Avec le projet de loi 135, Loi 2019 sur la francophonie, présenté dès le premier jour de la rentrée parlementaire, les libéraux ont été les premiers à décocher une flèche à l’Assemblée législative de l’Ontario. Le texte reprend, à quelques détails près, celui déposé en juin dernier par l’ancienne députée d’Ottawa-Vanier, Nathalie Des Rosiers.
Les néo-démocrates défendent pour leur part un autre texte que le porte-parole de l’opposition aux Affaires francophones, Guy Bourgouin, déposera aujourd’hui. Il avait reçu le soutien des conseils scolaires et de l’Association des communautés francophones de l’
L’AFO, enfin, travaille depuis un an sur un document politique, fondé sur une série de consultations et rédigé par des juristes. Présenté et discuté lors de son congrès, le texte doit faire encore l’objet d’éventuels rajouts, avant d’être remis en mains propres à la ministre.
Indépendance du Commissariat : front commun contre le gouvernement
Quelles sont les chances pour un de ces textes d’être adopté? Assez faibles en réalité. Les libéraux n’ont aucun poids, ni aucun soutien dans leur initiative.
« Ils ont eu quinze ans pour réformer, ils ne l’ont pas fait », ne se prive pas de rappeler M. Bourgouin.
Si l’opposition officielle est dans une position plus légitime pour défendre son texte, il semble tout aussi difficile aux troupes d’Andrea Horwath de dicter leurs conditions sur un dossier que la ministre Mulroney veut elle-même prendre en main, en se basant sur ses propres consultations communautaires.
Mme Mulroney devra cependant prendre en compte les points communs qui ressortent de ces différents travaux et expriment les attentes convergentes des Franco-Ontariens consultés.
Les trois projets sont notamment unanimes sur un retour du Commissariat aux services en français tel qu’il était sous l’ère Boileau, indépendant de l’ombudsman. Tous vont également dans le sens d’une provincialisation des services et d’un abandon des régions désignées.

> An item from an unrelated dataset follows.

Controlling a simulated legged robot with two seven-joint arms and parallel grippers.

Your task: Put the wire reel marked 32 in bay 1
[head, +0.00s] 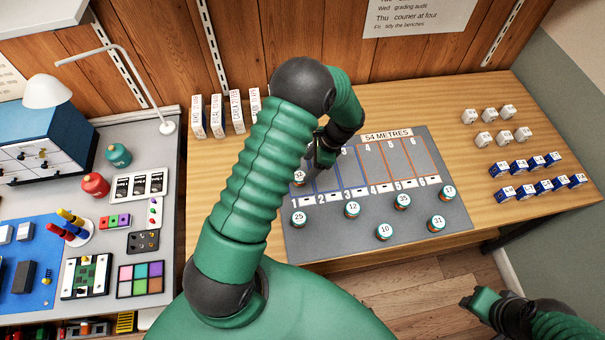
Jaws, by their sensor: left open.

Tous, enfin, formalisent l’offre active, le mandat du conseil consultatif aux affaires francophones, ainsi que l’usage du français dans les tribunaux judiciaires et administratifs.

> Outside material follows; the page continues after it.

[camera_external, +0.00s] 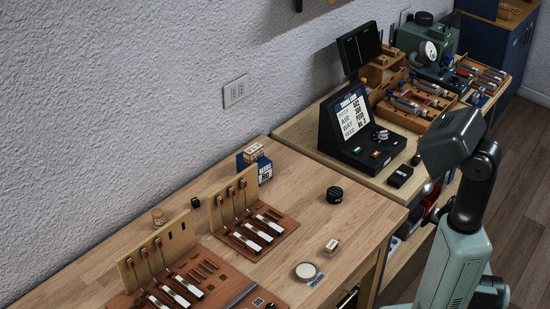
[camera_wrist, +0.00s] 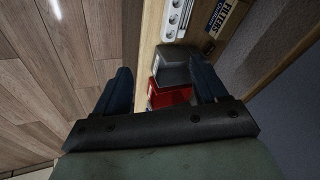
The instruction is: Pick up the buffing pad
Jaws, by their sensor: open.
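A round pale disc (camera_external: 306,271) with a dark rim lies flat near the front edge of the wooden bench and looks like the buffing pad; I cannot be sure. A small label lies beside it. My gripper (camera_wrist: 163,85) is open, with its two dark fingers apart and nothing between them gripped. It points down past a shelf edge, over a red bin (camera_wrist: 172,96) and a grey item (camera_wrist: 174,65). The disc is not in the wrist view. In the external view my arm is at the right, and my gripper is hidden there.
Wooden racks (camera_external: 238,206) with piano hammer parts stand on the bench left of the disc. A small black round container (camera_external: 334,195) and a small wooden block (camera_external: 332,246) are nearby. A black console (camera_external: 358,131) stands on the farther bench. Bench surface around the disc is mostly clear.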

Sur ces points précis, le gouvernement doit bien reconnaître un consensus communautaire, même si Mme Mulroney continue de fermer la porte à un retour du Commissariat, martelant qu’il est indépendant.

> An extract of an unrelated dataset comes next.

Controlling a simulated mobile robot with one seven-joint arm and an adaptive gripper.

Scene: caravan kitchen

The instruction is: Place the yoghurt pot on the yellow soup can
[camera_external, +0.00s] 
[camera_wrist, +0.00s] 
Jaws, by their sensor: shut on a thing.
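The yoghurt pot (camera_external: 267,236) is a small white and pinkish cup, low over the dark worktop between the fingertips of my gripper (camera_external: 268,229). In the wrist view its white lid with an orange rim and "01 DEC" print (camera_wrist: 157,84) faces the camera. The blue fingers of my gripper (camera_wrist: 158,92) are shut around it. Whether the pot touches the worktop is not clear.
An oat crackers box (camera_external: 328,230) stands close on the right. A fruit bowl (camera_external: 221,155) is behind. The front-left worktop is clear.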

La députée Amanda Simard a enfoncé le clou en chambre, la semaine dernière, en réclamant ce retour et en demandant quelles économies avaient été vraiment réalisées, sans obtenir de réponse, ni de la ministre Mulroney, ni de son adjointe parlementaire, Gila Martow.
« La totale indépendance du commissariat est définitivement un mandat qu’on a de la communauté et on va continuer d’avancer nos arguments et de rencontrer les politiciens pour l’obtenir », a assuré de son côté le président de l’AFO, Carol Jolin.
Ajouter une définition inclusive francophone ne fait pas l’unanimité
Mais les trois textes comportent aussi leur lot de subtilités et de différences qui démontrent à quel point certains intérêts divergent au sein de la communauté.
« Mon projet de loi est plus complet et tient compte de plus de choses que le commissaire Boileau demandait dans son dernier rapport », prêche le député de Mushkegowuk-Baie James, Guy Bourgouin, en référence à la définition inclusive francophone (DIF).
Défendue par les conseils scolaires, cette notion ne convainc pas tout le monde. Elle n’a, en tout cas, pas été retenue par l’AFO, ni par les libéraux, dans leurs projets.
Adoptée dans une première mouture en 2009 mais pas appliquée systématiquement, sa sanctuarisation dans la loi permettrait d’assouplir l’admission dans les écoles de langue française des enfants d’immigrants dont la langue maternelle des parents n’est ni le français ni l’anglais.
La croissance des effectifs d’élèves non ayants droit dans les salles de classe francophones ces dernières années tend certes à démontrer, dans une certaine mesure, que cette définition n’est plus adaptée à la réalité.
Mais, mal maîtrisée ou trop laxiste, elle fait craindre à certains observateurs une progression rampante de l’anglais qui déjà s’affirme comme la langue des couloirs d’école. Les comités d’admission demeurent, à ce titre, des garde-fous extrêmement importants au sein des écoles.
Le tardif arsenal des libéraux
Les libéraux, eux, soutiennent la création d’un véritable arsenal de protection des droits francophones. Partisan du projet de Mme Des Rosiers, John Fraser veut garantir un Office de la francophonie, un Conseil consultatif sur la francophonie, un programme d’appui aux droits linguistiques et un fonds de promotion de la francophonie.
Dans les couloirs de l’Assemblée législative, nombreux sont ceux qui ironisent sur les bonnes intentions libérales après quinze ans de pouvoir sans modernisation de la LSF.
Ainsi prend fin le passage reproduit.